**The request**: Copy out each line containing "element" from the entries below.
++++++++++++++++++++
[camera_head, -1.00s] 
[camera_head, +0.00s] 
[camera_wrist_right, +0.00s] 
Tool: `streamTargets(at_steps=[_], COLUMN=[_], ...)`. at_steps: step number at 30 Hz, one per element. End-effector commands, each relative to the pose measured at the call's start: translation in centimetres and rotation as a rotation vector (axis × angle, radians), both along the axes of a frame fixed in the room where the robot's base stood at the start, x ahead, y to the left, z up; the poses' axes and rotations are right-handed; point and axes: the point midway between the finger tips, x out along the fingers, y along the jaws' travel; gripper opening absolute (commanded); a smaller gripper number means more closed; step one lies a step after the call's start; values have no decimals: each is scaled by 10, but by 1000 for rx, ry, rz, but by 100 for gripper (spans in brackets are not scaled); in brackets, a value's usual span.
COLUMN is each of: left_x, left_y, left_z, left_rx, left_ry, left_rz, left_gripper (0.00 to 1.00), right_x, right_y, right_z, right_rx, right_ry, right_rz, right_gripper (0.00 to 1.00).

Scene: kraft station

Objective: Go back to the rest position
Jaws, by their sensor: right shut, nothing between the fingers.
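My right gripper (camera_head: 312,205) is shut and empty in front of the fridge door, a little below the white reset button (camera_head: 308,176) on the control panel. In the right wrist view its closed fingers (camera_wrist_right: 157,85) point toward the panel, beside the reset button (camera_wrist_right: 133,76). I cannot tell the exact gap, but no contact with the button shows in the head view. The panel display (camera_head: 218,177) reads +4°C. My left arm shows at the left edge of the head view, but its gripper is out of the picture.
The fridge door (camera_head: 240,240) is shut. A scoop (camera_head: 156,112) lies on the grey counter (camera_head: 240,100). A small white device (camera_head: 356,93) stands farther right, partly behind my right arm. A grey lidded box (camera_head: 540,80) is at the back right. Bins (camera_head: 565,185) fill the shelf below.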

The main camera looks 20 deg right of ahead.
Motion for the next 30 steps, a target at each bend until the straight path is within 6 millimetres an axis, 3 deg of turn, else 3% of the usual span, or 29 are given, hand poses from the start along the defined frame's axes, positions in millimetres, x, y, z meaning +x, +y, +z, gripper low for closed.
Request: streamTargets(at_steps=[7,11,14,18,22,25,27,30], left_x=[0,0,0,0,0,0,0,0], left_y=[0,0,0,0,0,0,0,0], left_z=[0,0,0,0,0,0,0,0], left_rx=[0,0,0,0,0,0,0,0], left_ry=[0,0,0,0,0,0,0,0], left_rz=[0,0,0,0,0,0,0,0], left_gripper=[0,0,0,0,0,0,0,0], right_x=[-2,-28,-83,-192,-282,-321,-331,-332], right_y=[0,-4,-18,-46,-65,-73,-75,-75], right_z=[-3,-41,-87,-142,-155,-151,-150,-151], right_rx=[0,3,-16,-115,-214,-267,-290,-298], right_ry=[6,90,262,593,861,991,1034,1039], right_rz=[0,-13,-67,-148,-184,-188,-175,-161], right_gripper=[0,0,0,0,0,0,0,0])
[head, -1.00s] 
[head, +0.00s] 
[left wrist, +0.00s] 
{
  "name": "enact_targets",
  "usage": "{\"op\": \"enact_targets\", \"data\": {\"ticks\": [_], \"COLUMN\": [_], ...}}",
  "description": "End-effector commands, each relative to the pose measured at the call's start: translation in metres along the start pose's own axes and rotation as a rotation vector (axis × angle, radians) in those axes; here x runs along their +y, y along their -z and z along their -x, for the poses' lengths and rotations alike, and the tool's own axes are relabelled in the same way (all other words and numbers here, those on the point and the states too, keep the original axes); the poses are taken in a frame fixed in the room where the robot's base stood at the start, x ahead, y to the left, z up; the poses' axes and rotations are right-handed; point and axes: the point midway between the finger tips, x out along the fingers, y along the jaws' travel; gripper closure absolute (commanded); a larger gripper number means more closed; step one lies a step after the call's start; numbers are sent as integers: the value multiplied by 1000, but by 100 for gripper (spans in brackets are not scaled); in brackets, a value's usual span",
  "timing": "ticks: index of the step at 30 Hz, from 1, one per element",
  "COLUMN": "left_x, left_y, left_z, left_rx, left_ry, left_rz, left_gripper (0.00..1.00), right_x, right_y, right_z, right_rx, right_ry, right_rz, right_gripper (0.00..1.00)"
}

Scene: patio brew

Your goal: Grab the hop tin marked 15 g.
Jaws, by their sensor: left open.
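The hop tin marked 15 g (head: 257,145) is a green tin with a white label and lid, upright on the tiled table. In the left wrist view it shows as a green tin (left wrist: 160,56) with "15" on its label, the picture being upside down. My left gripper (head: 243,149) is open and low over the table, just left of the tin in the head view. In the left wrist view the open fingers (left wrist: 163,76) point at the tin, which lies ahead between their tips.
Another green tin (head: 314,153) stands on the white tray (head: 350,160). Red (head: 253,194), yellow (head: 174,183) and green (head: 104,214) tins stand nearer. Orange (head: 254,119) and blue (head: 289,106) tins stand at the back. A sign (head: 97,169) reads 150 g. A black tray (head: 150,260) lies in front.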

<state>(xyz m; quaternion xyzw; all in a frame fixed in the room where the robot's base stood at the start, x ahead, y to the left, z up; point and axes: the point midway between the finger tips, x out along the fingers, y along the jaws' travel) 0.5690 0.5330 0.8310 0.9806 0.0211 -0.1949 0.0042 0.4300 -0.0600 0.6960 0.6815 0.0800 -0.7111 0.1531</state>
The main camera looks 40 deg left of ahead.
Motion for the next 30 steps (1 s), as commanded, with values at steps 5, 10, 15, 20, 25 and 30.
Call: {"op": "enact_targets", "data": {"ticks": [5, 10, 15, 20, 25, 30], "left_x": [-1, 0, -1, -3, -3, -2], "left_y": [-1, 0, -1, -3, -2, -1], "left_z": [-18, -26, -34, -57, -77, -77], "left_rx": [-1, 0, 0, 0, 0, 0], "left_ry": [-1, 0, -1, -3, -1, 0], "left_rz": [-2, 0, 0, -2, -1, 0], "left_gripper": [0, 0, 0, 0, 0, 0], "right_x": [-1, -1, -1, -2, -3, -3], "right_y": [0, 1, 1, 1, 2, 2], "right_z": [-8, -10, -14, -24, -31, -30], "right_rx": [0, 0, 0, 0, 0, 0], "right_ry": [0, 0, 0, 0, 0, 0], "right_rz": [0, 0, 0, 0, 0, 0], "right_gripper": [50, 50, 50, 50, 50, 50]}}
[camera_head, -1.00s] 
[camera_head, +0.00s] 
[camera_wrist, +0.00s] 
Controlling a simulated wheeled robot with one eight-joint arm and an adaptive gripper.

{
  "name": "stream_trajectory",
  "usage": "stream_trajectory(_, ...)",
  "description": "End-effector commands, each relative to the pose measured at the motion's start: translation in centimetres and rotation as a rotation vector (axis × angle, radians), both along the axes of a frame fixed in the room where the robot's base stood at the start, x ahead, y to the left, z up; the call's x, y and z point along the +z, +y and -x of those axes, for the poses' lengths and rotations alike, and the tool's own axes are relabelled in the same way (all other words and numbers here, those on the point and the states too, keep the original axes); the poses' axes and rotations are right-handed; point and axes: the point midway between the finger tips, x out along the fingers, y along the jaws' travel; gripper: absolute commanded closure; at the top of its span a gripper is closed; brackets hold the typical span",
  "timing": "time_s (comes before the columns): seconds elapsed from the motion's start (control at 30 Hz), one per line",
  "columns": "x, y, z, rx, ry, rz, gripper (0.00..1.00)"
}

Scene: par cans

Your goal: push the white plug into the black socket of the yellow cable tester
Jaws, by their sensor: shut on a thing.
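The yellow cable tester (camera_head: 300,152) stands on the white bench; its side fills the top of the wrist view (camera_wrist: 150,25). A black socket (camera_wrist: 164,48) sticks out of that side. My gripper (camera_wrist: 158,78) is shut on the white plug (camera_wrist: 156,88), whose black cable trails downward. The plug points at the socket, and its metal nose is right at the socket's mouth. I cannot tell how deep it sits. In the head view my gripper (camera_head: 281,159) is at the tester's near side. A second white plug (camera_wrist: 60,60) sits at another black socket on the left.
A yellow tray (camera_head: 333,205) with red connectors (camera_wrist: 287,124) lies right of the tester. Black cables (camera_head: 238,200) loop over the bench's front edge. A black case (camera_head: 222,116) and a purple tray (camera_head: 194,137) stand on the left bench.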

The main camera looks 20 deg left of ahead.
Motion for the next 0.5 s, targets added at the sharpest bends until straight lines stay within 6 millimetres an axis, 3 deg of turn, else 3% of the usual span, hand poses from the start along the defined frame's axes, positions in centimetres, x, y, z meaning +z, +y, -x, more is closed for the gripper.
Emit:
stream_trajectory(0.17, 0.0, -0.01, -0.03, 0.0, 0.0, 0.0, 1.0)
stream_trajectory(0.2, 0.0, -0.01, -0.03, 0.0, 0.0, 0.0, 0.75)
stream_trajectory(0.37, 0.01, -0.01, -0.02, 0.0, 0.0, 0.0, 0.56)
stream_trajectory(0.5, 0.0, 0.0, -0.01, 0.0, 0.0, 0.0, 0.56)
++++++++++++++++++++
**Solution to the exercise**:
Tool: `streamTargets(at_steps=[_], COLUMN=[_], ...)`. at_steps: step number at 30 Hz, one per element. End-effector commands, each relative to the pose measured at the call's start: translation in centimetres and rotation as a rotation vector (axis × angle, radians), both along the axes of a frame fixed in the room where the robot's base stood at the start, x ahead, y to the left, z up; the poses' axes and rotations are right-handed; point and axes: the point midway between the finger tips, x out along the fingers, y along the jaws' travel; gripper opening absolute (commanded); a smaller gripper number means more closed; step one lies a step after the call's start; values have no decimals: each is scaled by 10, but by 1000 for rx, ry, rz, but by 100 for gripper (spans in brackets are not scaled); in brackets, a value's usual span.
  "timing": "ticks: index of the step at 30 Hz, from 1, one per element",

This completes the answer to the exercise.